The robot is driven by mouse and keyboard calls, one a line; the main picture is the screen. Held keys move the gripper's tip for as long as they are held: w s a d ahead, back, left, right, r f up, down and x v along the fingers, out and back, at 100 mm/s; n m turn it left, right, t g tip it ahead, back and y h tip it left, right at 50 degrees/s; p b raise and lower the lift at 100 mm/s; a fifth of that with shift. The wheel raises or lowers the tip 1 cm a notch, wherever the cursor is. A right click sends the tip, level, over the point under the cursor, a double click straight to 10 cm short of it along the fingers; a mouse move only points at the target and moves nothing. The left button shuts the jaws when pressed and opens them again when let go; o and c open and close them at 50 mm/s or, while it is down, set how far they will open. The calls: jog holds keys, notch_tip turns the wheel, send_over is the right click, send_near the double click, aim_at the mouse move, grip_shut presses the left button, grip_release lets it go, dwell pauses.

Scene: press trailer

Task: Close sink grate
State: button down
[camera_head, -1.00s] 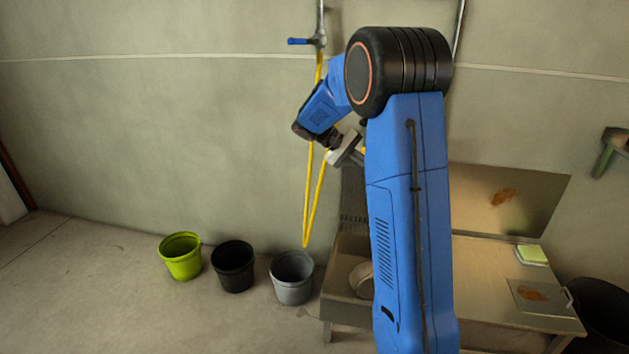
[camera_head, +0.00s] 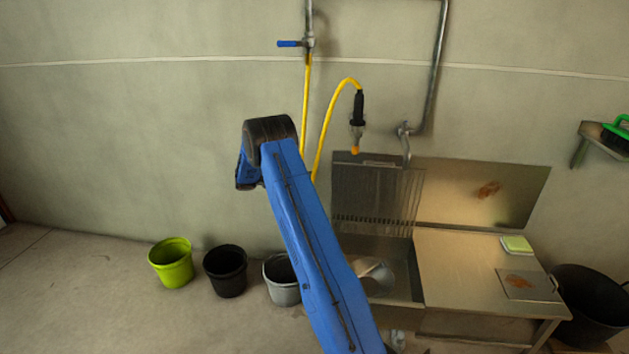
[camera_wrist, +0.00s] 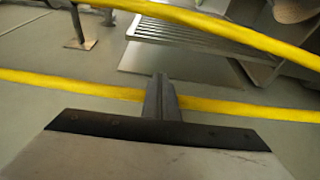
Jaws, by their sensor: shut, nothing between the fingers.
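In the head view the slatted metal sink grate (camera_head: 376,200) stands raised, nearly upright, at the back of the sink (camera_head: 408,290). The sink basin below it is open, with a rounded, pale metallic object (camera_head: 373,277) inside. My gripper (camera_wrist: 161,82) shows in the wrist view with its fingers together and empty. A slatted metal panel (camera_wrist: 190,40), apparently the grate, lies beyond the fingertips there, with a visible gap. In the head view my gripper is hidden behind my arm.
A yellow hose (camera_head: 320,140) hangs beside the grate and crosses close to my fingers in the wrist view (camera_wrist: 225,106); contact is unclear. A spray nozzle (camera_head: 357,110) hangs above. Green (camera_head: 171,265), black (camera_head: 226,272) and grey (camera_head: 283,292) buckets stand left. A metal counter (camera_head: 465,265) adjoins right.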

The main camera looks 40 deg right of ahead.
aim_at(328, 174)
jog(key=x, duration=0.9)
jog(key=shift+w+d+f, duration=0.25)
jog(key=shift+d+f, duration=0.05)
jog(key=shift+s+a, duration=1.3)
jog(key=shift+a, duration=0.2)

——

THE EXERCISE: Repeat the listing in full and exactly. Leave any pictures out.

OUTPUT FOR THIS EXERCISE:
The robot is driven by mouse and keyboard calls, one a line; the main picture is the screen. Held keys move the gripper's tip for as long as they are held: w s a d ahead, back, left, right, r f up, down and x v along the fingers, out and back, at 100 mm/s; n m turn it left, right, t g tip it ahead, back and y h tip it left, right at 50 degrees/s; p b raise and lower the lift at 100 mm/s; a fifth of that with shift. The wheel raises or lowers the tip 1 cm a notch, wherever the cursor is. A right click sends the tip, level, over the point under the cursor, a double click straight to 10 cm short of it along the fingers; a mouse move only points at the target and moves nothing. The left button shuts the jaws when pressed and opens them again when let go; o and c open and close them at 50 mm/s or, while it is down, set how far they will open. The calls: jog holds keys, notch_tip turns the wheel, send_over is the right click, send_near the double click, aim_at the mouse move, grip_shut presses the left button, grip_release lets it go, dwell pauses.

Scene: press trailer

Task: Close sink grate
State: button down
[camera_head, -1.00s] 
[camera_head, +0.00s] 
[camera_wrist, +0.00s] 
Jaws, by their sensor: shut, nothing between the fingers.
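In the head view the slatted metal sink grate (camera_head: 376,200) stands raised, nearly upright, at the back of the sink (camera_head: 408,290). The sink basin below it is open, with a rounded, pale metallic object (camera_head: 373,277) inside. My gripper (camera_wrist: 161,82) shows in the wrist view with its fingers together and empty. A slatted metal panel (camera_wrist: 190,40), apparently the grate, lies beyond the fingertips there, with a visible gap. In the head view my gripper is hidden behind my arm.
A yellow hose (camera_head: 320,140) hangs beside the grate and crosses close to my fingers in the wrist view (camera_wrist: 225,106); contact is unclear. A spray nozzle (camera_head: 357,110) hangs above. Green (camera_head: 171,265), black (camera_head: 226,272) and grey (camera_head: 283,292) buckets stand left. A metal counter (camera_head: 465,265) adjoins right.

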The main camera looks 40 deg right of ahead.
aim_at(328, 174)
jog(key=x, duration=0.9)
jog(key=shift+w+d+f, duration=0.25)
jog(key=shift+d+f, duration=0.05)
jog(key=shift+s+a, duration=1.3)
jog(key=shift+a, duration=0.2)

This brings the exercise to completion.